Puan mengajak semua pihak untuk meningkatkan kesadaran untuk meminimalisir faktor-faktor yang dapat menjadi pemicu peningkatan perokok anak.

“Perketat aturan iklan, promosi dan sponsor tentang rokok karena sarana informasi dari media sangat berpengaruh signifikan,” sebutnya.

"Kenyataannya di lapangan masih ada penjual rokok eceran yang memudahkan anak dalam mengkonsumsi rokok. Ini yang perlu pengawasan lebih jauh dari Pemerintah," tegas Puan.

“Ini juga harus ada kesadaran dari pengelola kios atau minimarket yang seharusnya tegas melarang anak 18 tahun ke bawah membeli rokok. Kita bisa belajar dari negara luar yang meminta pelanggan menunjukkan kartu identitas saat membeli rokok jika terlihat masih di bawah umur,” lanjutnya.

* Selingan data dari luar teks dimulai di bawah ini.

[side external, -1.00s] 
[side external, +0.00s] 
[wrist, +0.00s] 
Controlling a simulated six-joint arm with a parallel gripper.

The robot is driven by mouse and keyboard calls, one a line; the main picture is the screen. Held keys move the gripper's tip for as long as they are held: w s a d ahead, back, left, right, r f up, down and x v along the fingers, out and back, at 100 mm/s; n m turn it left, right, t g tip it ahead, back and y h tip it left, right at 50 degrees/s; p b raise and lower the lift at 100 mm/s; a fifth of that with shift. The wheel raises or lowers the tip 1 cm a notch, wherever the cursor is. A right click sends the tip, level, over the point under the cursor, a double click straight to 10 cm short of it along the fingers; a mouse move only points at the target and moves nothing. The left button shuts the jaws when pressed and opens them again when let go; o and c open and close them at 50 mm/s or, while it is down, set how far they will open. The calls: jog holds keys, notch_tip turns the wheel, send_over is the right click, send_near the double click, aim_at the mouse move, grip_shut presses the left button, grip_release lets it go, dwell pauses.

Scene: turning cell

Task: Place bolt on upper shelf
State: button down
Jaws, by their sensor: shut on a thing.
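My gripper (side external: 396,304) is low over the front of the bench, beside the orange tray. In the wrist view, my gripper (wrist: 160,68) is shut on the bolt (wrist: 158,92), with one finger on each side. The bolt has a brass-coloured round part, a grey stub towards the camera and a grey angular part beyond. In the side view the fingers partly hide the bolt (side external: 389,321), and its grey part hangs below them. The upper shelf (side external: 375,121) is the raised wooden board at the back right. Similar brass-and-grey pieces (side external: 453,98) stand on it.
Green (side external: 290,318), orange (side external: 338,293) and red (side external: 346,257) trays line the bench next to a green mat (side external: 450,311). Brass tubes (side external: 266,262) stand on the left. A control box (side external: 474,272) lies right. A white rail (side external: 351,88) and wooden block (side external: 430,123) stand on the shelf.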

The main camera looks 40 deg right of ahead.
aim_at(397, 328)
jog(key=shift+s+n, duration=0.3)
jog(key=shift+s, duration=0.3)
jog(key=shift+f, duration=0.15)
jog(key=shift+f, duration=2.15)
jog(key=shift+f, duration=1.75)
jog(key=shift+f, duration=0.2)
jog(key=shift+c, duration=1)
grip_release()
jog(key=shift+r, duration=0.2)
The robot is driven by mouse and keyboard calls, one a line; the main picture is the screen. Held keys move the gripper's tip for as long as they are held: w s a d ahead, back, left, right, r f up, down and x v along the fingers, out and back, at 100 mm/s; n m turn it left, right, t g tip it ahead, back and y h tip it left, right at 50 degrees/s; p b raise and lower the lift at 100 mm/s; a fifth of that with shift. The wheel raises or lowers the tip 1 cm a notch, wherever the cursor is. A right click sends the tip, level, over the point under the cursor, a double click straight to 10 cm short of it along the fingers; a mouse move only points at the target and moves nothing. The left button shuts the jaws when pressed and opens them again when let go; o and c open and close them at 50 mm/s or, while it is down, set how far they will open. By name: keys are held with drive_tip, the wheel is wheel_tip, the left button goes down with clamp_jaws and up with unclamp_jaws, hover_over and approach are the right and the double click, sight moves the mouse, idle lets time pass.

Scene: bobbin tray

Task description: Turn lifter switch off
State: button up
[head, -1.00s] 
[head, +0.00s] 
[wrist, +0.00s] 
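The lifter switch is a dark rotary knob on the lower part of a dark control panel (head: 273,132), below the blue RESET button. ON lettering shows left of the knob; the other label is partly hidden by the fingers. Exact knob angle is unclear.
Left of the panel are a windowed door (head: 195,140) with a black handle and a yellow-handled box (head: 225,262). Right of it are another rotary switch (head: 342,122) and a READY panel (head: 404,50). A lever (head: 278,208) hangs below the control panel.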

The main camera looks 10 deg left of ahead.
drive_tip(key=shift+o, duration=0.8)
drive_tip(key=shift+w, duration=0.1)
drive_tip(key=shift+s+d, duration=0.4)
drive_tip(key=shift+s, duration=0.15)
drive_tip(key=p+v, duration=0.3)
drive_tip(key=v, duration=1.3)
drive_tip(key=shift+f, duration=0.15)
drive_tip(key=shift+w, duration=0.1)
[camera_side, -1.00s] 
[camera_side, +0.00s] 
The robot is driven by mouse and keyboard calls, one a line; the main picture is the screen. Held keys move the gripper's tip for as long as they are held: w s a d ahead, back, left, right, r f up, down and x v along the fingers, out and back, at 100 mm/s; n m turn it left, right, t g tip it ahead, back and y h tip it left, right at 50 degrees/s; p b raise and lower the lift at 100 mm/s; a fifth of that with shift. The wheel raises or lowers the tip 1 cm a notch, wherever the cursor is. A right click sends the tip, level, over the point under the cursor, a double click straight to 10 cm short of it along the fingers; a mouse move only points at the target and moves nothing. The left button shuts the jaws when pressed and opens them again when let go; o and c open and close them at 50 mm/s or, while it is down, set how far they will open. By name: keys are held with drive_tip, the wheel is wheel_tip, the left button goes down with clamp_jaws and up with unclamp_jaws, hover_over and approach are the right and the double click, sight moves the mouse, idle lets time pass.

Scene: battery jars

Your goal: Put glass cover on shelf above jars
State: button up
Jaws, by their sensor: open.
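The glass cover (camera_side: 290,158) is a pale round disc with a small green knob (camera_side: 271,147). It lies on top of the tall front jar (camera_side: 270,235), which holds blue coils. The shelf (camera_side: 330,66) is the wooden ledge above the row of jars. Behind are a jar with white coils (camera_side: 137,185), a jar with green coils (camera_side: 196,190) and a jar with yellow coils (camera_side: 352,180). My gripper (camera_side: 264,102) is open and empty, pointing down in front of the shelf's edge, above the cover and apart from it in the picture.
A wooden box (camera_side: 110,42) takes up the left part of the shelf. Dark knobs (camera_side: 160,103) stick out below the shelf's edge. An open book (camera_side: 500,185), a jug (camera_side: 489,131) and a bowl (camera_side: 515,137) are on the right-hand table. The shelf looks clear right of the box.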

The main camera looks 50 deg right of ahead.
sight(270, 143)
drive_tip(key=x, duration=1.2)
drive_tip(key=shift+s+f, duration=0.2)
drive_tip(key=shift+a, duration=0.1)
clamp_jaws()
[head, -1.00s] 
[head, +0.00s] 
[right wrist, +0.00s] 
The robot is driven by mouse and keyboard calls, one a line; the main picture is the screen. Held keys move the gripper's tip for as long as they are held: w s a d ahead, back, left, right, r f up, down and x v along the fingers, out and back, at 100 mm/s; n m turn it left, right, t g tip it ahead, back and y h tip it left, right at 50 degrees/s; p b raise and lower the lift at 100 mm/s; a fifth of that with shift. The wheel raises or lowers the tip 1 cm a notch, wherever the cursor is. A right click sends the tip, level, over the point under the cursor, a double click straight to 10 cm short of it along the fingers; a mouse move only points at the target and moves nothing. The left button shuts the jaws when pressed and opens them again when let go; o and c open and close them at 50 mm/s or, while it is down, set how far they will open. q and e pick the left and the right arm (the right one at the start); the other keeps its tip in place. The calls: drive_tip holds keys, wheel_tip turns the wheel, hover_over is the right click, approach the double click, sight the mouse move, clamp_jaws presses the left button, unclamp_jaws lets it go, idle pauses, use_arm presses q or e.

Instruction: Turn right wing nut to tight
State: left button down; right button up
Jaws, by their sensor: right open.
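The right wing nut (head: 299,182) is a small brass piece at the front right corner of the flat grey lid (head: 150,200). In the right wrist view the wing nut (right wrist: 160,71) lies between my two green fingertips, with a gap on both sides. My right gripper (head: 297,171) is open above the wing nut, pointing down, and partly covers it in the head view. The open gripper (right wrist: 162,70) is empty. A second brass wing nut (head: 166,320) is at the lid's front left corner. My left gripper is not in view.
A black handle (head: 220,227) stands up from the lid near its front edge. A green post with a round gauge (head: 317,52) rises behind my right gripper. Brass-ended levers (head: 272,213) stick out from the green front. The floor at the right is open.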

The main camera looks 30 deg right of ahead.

Paparan asap rokok pada anak pun patut menjadi perhatian semua pihak. Dengan menjadi second-hand smoker (terpapar asap langsung dari orang yang merokok) maupun third-hand smoker (paparan tidak langsung bisa melalui residu asap rokok yang menempel di pakaian), anak akan memiliki berbagai risiko kesehatan.

Untuk diketahui, anak yang menjadi perokok pasif lebih rentan mengalami batuk lama, menderita sakit radang paru (pneumonia), dan asma. Bahkan sebanyak 165.000 orang anak di dunia meninggal setiap tahun karena penyakit paru terkait dengan paparan asap rokok.

"Anak-anak yang sudah terpapar asap rokok di usia dini semakin besar berisiko mengalami gangguan kesehatan. Saya berharap orang dewasa yang merokok memiliki kepekaan mengenai hal ini. Kesehatan kesehatan anak adalah investasi kita bersama demi kemajuan bangsa dan negara,” urai Puan.